_Problem details_
Make an exact copy of the data below, leaving out every picture.

========

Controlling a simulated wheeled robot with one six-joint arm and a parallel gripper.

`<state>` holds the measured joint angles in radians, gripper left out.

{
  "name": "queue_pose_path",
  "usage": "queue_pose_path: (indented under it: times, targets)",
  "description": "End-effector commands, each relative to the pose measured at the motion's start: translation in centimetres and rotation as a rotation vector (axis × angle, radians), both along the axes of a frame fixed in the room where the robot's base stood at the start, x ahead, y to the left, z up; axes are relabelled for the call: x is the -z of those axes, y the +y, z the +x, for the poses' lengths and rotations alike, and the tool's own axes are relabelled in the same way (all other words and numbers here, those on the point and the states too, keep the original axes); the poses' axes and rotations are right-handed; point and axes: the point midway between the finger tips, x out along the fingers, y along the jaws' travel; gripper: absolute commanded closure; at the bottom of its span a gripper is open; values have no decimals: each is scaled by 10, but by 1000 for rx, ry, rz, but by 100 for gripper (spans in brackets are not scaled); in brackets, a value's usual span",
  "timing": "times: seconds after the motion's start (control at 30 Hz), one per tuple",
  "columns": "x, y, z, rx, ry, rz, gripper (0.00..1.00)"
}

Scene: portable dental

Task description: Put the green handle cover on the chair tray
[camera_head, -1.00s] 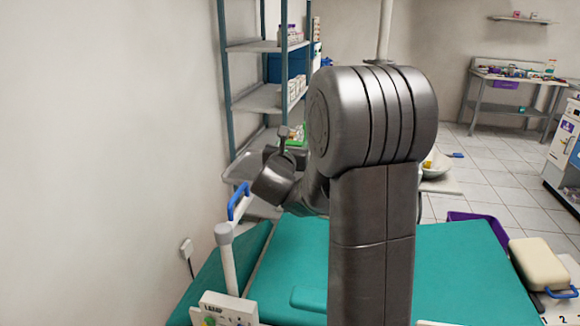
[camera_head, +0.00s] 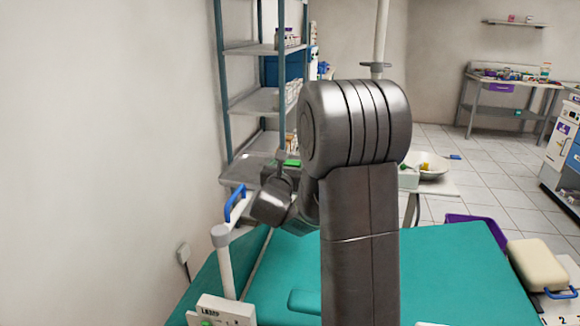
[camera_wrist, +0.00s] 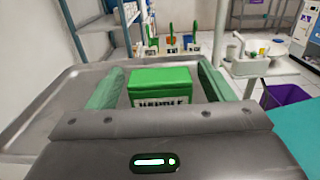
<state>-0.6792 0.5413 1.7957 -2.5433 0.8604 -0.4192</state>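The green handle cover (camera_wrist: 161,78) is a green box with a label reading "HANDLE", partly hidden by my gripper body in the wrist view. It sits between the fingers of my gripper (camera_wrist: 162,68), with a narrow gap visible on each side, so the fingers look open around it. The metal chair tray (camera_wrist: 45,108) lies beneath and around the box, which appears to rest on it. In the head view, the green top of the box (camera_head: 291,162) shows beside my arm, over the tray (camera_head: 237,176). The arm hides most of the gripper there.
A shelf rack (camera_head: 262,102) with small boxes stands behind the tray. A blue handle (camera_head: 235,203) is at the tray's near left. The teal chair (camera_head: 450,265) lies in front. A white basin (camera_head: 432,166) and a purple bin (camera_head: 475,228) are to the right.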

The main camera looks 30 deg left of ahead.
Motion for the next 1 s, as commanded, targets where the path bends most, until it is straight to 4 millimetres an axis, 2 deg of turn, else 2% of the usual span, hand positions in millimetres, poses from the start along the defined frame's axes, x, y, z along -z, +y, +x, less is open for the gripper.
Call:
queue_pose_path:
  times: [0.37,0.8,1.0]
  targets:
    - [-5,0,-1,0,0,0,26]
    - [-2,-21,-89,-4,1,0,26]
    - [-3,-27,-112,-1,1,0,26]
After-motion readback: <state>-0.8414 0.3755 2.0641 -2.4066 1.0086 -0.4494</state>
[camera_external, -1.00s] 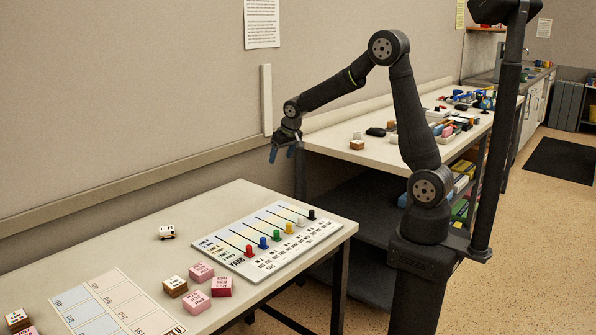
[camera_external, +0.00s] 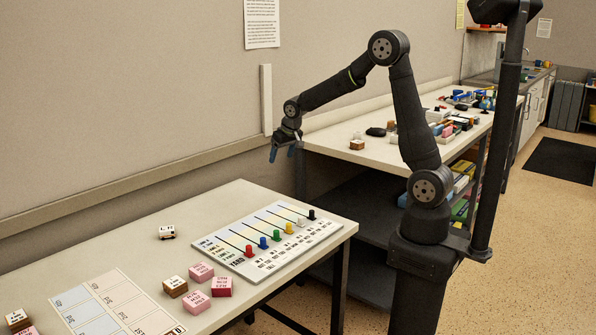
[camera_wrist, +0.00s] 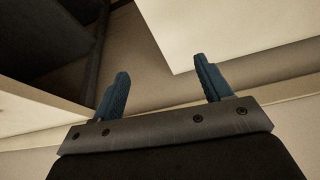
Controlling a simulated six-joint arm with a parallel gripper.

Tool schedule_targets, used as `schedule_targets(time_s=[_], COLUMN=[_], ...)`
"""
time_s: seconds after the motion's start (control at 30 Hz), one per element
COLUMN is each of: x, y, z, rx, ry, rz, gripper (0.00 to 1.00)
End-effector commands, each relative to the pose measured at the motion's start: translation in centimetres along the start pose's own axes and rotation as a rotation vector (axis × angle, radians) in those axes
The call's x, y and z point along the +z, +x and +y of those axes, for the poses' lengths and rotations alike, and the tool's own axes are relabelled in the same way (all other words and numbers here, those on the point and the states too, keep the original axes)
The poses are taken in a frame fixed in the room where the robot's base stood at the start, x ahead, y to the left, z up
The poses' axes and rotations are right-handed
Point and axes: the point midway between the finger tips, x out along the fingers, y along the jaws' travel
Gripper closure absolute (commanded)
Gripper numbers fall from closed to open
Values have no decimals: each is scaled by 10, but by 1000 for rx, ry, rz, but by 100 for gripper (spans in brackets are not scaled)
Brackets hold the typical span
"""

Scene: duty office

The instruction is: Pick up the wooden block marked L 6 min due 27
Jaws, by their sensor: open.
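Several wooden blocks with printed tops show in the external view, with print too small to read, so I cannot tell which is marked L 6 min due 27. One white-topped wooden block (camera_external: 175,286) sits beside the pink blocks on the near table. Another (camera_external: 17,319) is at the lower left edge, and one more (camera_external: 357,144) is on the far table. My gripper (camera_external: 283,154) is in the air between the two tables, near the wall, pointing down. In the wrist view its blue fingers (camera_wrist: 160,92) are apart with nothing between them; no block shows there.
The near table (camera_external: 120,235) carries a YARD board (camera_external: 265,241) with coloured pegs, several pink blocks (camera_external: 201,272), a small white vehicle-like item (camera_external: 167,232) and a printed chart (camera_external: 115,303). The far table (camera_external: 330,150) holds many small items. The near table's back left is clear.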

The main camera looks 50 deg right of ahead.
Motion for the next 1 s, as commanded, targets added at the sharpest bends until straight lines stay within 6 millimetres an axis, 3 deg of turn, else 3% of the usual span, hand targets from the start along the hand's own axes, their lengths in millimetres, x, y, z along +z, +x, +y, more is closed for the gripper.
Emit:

========

_The completed task_
Controlling a simulated wheeled robot with one six-joint arm and a parallel gripper.

`<state>` holds the measured joint angles in radians, gripper left out.

{
  "name": "queue_pose_path",
  "usage": "queue_pose_path: (indented under it: times, targets)",
  "description": "End-effector commands, each relative to the pose measured at the motion's start: translation in centimetres and rotation as a rotation vector (axis × angle, radians), both along the axes of a frame fixed in the room where the robot's base stood at the start, x ahead, y to the left, z up; axes are relabelled for the call: x is the -z of those axes, y the +y, z the +x, for the poses' lengths and rotations alike, and the tool's own axes are relabelled in the same way (all other words and numbers here, those on the point and the states too, keep the original axes); the poses' axes and rotations are right-handed; point and axes: the point midway between the finger tips, x out along the fingers, y along the jaws' travel; gripper: absolute commanded closure; at the bottom of its span a gripper is open; values have no decimals: each is scaled by 10, but by 1000 for rx, ry, rz, but by 100 for gripper (spans in brackets are not scaled); in brackets, a value's usual span",
  "timing": "times: seconds after the motion's start (control at 30 Hz), one per tuple",
  "columns": "x, y, z, rx, ry, rz, gripper (0.00..1.00)"
}

Scene: portable dental

Task description: Put the green handle cover on the chair tray
[camera_head, -1.00s] 
[camera_head, +0.00s] 
[camera_wrist, +0.00s] 
<state>-0.6792 0.5413 1.7957 -2.5433 0.8604 -0.4192</state>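The green handle cover (camera_wrist: 161,78) is a green box with a label reading "HANDLE", partly hidden by my gripper body in the wrist view. It sits between the fingers of my gripper (camera_wrist: 162,68), with a narrow gap visible on each side, so the fingers look open around it. The metal chair tray (camera_wrist: 45,108) lies beneath and around the box, which appears to rest on it. In the head view, the green top of the box (camera_head: 291,162) shows beside my arm, over the tray (camera_head: 237,176). The arm hides most of the gripper there.
A shelf rack (camera_head: 262,102) with small boxes stands behind the tray. A blue handle (camera_head: 235,203) is at the tray's near left. The teal chair (camera_head: 450,265) lies in front. A white basin (camera_head: 432,166) and a purple bin (camera_head: 475,228) are to the right.

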The main camera looks 30 deg left of ahead.
Motion for the next 1 s, as commanded, targets where the path bends most, until it is straight to 4 millimetres an axis, 2 deg of turn, else 2% of the usual span, hand positions in millimetres, poses from the start along the defined frame's axes, x, y, z along -z, +y, +x, less is open for the gripper.
Call:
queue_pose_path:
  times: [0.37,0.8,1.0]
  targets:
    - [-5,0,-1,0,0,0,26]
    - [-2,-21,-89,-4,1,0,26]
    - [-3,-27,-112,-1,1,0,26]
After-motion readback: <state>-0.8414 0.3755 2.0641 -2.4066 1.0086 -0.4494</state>
[camera_external, -1.00s] 
[camera_external, +0.00s] 
[camera_wrist, +0.00s] 
Controlling a simulated six-joint arm with a parallel gripper.

Tool schedule_targets, used as `schedule_targets(time_s=[_], COLUMN=[_], ...)`
"""
time_s: seconds after the motion's start (control at 30 Hz), one per element
COLUMN is each of: x, y, z, rx, ry, rz, gripper (0.00 to 1.00)
End-effector commands, each relative to the pose measured at the motion's start: translation in centimetres along the start pose's own axes and rotation as a rotation vector (axis × angle, radians) in those axes
The call's x, y and z point along the +z, +x and +y of those axes, for the poses' lengths and rotations alike, and the tool's own axes are relabelled in the same way (all other words and numbers here, those on the point and the states too, keep the original axes)
The poses are taken in a frame fixed in the room where the robot's base stood at the start, x ahead, y to the left, z up
The poses' axes and rotations are right-handed
Point and axes: the point midway between the finger tips, x out along the fingers, y along the jaws' travel
Gripper closure absolute (commanded)
Gripper numbers fall from closed to open
Values have no decimals: each is scaled by 10, but by 1000 for rx, ry, rz, but by 100 for gripper (spans in brackets are not scaled)
Brackets hold the typical span
"""

Scene: duty office

The instruction is: Pick up the wooden block marked L 6 min due 27
Jaws, by their sensor: open.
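Several wooden blocks with printed tops show in the external view, with print too small to read, so I cannot tell which is marked L 6 min due 27. One white-topped wooden block (camera_external: 175,286) sits beside the pink blocks on the near table. Another (camera_external: 17,319) is at the lower left edge, and one more (camera_external: 357,144) is on the far table. My gripper (camera_external: 283,154) is in the air between the two tables, near the wall, pointing down. In the wrist view its blue fingers (camera_wrist: 160,92) are apart with nothing between them; no block shows there.
The near table (camera_external: 120,235) carries a YARD board (camera_external: 265,241) with coloured pegs, several pink blocks (camera_external: 201,272), a small white vehicle-like item (camera_external: 167,232) and a printed chart (camera_external: 115,303). The far table (camera_external: 330,150) holds many small items. The near table's back left is clear.

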The main camera looks 50 deg right of ahead.
Motion for the next 1 s, as commanded, targets added at the sharpest bends until straight lines stay within 6 millimetres an axis, 3 deg of turn, else 3% of the usual span, hand targets from the start along the hand's own axes, their lengths in millimetres, x, y, z along +z, +x, +y, more is closed for the gripper.
Emit:

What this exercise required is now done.